Filter the entries below, keeping only lines with the word "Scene".

===== Dataset records =====

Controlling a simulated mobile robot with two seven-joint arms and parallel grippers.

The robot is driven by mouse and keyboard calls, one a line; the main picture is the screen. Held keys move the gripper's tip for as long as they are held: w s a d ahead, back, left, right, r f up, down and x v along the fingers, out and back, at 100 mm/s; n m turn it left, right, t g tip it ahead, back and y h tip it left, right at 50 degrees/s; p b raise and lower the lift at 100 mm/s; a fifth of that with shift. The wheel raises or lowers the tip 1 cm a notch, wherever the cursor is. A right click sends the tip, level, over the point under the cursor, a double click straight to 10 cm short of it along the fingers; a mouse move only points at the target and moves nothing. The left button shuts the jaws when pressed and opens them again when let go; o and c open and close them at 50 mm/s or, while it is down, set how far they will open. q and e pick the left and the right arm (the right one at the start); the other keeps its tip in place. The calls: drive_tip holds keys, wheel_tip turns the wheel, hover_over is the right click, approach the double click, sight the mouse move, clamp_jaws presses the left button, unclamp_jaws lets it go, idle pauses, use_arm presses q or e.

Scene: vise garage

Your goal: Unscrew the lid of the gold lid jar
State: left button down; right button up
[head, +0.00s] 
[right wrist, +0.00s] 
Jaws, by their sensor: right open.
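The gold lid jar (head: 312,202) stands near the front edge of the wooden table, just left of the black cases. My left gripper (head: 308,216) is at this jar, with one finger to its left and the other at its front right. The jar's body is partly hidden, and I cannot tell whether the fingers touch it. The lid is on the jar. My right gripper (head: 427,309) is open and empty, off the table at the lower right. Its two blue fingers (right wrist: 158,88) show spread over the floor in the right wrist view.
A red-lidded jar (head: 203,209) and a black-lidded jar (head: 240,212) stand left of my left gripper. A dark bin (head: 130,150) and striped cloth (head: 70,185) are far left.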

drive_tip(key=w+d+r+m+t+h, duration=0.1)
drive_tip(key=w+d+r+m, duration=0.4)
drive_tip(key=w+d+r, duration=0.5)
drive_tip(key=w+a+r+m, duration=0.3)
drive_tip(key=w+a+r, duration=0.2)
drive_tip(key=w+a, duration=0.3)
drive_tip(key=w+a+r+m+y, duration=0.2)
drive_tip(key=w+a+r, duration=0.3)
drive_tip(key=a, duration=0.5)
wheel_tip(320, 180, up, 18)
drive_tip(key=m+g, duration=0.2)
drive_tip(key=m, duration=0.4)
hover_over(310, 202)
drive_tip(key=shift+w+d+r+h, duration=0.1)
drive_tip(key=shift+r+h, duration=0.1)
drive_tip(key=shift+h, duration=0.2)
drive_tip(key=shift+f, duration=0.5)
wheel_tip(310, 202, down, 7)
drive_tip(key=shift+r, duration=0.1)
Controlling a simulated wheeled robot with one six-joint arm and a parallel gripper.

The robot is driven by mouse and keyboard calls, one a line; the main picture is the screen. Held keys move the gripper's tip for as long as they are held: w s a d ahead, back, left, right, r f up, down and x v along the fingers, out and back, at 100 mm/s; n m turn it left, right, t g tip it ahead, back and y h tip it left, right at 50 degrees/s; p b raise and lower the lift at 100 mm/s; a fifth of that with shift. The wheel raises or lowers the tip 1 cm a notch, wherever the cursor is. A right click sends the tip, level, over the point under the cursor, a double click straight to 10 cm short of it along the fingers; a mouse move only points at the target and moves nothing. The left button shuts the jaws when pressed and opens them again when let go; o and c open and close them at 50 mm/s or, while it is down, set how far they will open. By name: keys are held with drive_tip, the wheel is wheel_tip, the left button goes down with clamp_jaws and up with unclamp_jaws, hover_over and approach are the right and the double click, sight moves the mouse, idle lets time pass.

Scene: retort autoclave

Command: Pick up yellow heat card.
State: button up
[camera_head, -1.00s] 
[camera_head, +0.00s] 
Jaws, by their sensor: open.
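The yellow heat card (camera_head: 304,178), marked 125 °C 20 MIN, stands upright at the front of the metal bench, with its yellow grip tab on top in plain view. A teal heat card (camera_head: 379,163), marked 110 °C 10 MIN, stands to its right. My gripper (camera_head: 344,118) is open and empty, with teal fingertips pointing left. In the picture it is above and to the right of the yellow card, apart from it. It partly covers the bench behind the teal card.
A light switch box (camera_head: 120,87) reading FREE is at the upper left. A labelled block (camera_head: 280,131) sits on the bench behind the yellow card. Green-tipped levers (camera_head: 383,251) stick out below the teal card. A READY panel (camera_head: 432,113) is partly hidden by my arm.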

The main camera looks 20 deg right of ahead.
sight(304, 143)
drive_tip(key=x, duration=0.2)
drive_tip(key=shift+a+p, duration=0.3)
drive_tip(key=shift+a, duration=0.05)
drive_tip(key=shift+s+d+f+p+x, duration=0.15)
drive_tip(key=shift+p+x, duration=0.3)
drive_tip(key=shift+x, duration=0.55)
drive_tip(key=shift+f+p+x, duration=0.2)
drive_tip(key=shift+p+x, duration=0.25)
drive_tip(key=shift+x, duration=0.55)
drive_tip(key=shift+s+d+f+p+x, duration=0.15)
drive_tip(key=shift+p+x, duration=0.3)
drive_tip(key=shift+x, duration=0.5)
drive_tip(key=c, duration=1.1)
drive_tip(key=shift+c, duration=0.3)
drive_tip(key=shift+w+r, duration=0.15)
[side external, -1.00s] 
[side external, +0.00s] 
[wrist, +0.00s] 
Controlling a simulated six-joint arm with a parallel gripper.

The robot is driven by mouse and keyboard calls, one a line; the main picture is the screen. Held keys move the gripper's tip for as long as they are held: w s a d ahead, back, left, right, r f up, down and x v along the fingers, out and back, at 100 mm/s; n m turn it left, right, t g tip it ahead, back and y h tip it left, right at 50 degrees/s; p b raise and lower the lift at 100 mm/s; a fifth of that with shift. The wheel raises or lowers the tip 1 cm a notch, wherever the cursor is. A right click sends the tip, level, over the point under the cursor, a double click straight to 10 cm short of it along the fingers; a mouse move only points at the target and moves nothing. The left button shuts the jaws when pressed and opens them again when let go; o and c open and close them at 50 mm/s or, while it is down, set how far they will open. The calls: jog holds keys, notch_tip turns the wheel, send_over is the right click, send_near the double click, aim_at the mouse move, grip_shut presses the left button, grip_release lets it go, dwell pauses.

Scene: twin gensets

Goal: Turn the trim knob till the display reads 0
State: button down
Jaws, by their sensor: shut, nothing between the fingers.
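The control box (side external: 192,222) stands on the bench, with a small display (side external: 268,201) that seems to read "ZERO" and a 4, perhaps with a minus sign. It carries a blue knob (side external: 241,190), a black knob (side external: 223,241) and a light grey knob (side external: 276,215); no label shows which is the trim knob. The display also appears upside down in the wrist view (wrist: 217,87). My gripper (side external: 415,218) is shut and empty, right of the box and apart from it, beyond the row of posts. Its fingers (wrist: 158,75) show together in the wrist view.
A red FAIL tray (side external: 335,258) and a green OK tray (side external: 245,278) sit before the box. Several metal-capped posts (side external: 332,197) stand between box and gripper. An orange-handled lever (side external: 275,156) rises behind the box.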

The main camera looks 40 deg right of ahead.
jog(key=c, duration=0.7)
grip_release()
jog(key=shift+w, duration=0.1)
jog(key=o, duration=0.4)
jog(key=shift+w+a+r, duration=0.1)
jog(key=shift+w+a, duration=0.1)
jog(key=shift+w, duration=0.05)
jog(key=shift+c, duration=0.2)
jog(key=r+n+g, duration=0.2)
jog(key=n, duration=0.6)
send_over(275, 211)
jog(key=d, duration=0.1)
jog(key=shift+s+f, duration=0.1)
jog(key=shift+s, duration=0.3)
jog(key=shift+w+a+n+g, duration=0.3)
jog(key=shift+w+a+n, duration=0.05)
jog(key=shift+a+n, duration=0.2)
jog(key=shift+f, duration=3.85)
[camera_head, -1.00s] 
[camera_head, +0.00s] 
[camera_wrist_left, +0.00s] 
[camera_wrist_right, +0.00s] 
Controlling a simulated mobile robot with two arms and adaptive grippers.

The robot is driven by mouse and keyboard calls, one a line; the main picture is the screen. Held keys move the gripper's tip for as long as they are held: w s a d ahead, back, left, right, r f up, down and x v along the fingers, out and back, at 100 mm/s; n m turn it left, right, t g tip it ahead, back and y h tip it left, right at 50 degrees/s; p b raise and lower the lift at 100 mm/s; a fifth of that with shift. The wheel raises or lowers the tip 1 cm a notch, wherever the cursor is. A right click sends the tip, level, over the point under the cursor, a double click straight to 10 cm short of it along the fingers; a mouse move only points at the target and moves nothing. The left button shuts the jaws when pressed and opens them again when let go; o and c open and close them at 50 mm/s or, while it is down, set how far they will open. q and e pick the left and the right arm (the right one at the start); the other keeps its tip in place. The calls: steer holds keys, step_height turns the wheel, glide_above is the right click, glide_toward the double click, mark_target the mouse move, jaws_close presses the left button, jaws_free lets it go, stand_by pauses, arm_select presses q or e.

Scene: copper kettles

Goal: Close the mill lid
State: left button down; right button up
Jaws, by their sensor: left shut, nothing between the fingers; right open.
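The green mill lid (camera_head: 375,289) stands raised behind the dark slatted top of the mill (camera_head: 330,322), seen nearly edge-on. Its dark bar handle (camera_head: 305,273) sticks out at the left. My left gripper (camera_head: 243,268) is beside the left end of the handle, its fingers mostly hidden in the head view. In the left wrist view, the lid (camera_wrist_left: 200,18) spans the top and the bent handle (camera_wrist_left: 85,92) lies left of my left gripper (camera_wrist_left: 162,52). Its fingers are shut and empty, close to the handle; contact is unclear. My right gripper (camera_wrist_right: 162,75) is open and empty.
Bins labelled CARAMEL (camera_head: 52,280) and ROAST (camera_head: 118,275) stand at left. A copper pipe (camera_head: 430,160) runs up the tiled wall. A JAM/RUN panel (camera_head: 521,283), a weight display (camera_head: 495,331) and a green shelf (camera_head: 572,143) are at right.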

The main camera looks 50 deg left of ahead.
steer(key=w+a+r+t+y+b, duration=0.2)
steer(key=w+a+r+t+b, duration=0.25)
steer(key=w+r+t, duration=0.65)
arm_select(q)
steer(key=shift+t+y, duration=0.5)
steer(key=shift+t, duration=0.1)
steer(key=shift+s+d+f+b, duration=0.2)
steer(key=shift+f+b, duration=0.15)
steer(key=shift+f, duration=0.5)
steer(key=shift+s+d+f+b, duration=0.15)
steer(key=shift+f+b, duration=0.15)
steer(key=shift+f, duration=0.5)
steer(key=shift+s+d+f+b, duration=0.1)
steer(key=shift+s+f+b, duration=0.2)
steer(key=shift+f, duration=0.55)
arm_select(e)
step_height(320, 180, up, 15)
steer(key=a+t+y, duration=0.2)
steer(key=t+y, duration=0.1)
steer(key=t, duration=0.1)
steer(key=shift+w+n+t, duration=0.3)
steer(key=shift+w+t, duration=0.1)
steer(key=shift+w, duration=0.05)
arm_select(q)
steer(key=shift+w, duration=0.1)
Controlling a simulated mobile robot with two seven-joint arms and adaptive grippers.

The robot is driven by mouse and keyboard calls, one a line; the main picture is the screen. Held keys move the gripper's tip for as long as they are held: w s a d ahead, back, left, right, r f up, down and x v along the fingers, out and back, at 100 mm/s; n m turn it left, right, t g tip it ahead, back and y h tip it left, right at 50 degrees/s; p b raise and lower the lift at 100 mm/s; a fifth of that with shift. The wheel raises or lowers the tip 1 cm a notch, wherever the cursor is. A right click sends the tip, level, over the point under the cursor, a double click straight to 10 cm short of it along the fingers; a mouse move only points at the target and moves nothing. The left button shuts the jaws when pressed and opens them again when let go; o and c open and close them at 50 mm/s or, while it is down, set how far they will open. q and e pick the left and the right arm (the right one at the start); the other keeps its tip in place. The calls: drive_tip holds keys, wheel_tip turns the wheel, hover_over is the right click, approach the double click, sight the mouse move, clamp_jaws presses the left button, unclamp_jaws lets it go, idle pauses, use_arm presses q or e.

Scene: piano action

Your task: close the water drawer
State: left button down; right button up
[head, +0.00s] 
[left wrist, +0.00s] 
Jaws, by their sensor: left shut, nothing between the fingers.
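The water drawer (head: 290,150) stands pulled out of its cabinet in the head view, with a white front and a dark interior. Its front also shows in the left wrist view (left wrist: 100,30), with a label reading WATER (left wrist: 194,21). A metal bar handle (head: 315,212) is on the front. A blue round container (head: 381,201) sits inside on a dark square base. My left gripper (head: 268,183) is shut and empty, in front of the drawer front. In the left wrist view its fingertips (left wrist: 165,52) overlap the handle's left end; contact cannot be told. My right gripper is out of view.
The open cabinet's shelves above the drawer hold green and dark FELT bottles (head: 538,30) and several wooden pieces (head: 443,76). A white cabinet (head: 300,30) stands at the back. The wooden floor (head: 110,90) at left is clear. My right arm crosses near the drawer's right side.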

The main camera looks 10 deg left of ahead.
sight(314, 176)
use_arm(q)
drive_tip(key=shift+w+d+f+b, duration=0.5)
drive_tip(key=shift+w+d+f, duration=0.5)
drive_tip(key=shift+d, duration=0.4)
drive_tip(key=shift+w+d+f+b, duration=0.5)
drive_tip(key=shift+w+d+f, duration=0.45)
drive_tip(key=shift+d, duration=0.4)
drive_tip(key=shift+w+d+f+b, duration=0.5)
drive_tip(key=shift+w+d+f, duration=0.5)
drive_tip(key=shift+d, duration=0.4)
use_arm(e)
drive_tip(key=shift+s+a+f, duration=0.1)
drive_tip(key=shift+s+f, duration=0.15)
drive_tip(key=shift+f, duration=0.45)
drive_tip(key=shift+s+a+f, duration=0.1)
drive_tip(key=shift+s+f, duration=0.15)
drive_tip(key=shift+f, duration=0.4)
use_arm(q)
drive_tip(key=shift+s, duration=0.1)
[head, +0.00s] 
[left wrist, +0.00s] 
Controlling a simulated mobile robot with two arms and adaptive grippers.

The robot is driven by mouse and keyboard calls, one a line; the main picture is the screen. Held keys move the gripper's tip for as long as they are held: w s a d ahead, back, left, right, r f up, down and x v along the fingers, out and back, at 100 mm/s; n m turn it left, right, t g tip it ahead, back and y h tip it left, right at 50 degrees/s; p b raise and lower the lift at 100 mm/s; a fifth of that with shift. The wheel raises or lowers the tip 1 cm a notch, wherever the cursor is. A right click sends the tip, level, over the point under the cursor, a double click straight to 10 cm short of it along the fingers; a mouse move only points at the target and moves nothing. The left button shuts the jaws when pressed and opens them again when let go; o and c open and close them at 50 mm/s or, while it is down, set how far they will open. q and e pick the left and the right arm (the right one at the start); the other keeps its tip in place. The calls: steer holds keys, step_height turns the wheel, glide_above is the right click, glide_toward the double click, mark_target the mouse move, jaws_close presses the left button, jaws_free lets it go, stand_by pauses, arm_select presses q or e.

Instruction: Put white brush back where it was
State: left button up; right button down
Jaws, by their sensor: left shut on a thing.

=====

*Correct output:*
Scene: vise garage
Scene: retort autoclave
Scene: twin gensets
Scene: copper kettles
Scene: piano action

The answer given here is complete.